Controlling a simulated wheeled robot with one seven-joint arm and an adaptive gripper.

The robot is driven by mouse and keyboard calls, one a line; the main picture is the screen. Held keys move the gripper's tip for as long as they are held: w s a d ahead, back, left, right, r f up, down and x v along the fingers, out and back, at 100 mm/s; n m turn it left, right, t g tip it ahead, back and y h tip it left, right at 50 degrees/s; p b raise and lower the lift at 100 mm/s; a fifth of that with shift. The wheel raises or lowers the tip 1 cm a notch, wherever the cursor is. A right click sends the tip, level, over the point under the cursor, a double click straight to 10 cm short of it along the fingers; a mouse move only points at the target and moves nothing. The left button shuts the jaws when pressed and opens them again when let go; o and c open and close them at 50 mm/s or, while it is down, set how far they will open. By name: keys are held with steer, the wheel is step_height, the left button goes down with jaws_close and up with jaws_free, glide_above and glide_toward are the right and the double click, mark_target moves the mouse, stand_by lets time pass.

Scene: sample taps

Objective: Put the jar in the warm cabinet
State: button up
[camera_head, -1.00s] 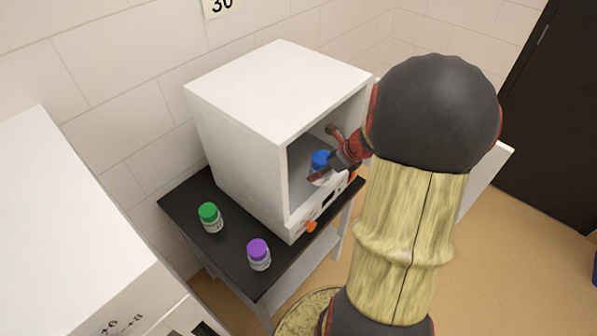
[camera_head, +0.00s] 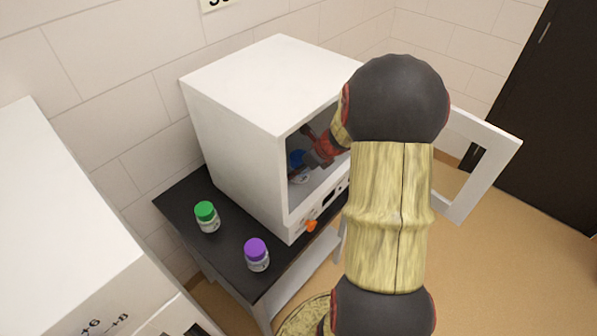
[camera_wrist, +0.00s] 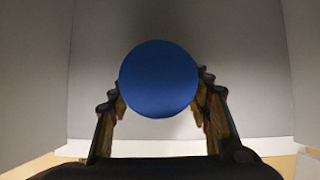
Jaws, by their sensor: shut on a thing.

........

#### [Exercise directions]
What is the number of lines holding the word "robot"? State it alone.

#### [Reply to the task]
2